= EXERCISE DESCRIPTION =
Retype everything in the listing, leaving each line exactly as it is.

= DATA =

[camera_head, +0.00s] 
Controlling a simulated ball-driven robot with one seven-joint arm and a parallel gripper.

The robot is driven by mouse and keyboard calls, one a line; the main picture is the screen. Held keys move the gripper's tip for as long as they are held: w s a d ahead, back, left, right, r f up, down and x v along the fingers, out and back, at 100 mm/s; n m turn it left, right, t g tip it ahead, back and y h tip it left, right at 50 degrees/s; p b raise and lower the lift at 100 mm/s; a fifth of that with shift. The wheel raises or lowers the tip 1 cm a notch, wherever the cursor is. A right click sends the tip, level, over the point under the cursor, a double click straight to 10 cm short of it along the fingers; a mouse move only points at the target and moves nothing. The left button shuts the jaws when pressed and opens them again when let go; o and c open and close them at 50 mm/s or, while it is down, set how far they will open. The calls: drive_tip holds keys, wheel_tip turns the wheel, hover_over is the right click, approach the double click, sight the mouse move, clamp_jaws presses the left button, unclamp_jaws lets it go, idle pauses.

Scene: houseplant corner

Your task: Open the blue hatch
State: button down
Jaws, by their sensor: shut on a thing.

= EXERCISE SOLUTION =
[camera_head, +0.00s] 
Controlling a simulated ball-driven robot with one seven-joint arm and a parallel gripper.

The robot is driven by mouse and keyboard calls, one a line; the main picture is the screen. Held keys move the gripper's tip for as long as they are held: w s a d ahead, back, left, right, r f up, down and x v along the fingers, out and back, at 100 mm/s; n m turn it left, right, t g tip it ahead, back and y h tip it left, right at 50 degrees/s; p b raise and lower the lift at 100 mm/s; a fifth of that with shift. The wheel raises or lowers the tip 1 cm a notch, wherever the cursor is. A right click sends the tip, level, over the point under the cursor, a double click straight to 10 cm short of it along the fingers; a mouse move only points at the target and moves nothing. The left button shuts the jaws when pressed and opens them again when let go; o and c open and close them at 50 mm/s or, while it is down, set how far they will open. The calls: drive_tip holds keys, wheel_tip turns the wheel, hover_over is the right click, approach the double click, sight the mouse move, clamp_jaws presses the left button, unclamp_jaws lets it go, idle pauses.

Scene: houseplant corner

Your task: Open the blue hatch
State: button down
Jaws, by their sensor: shut on a thing.

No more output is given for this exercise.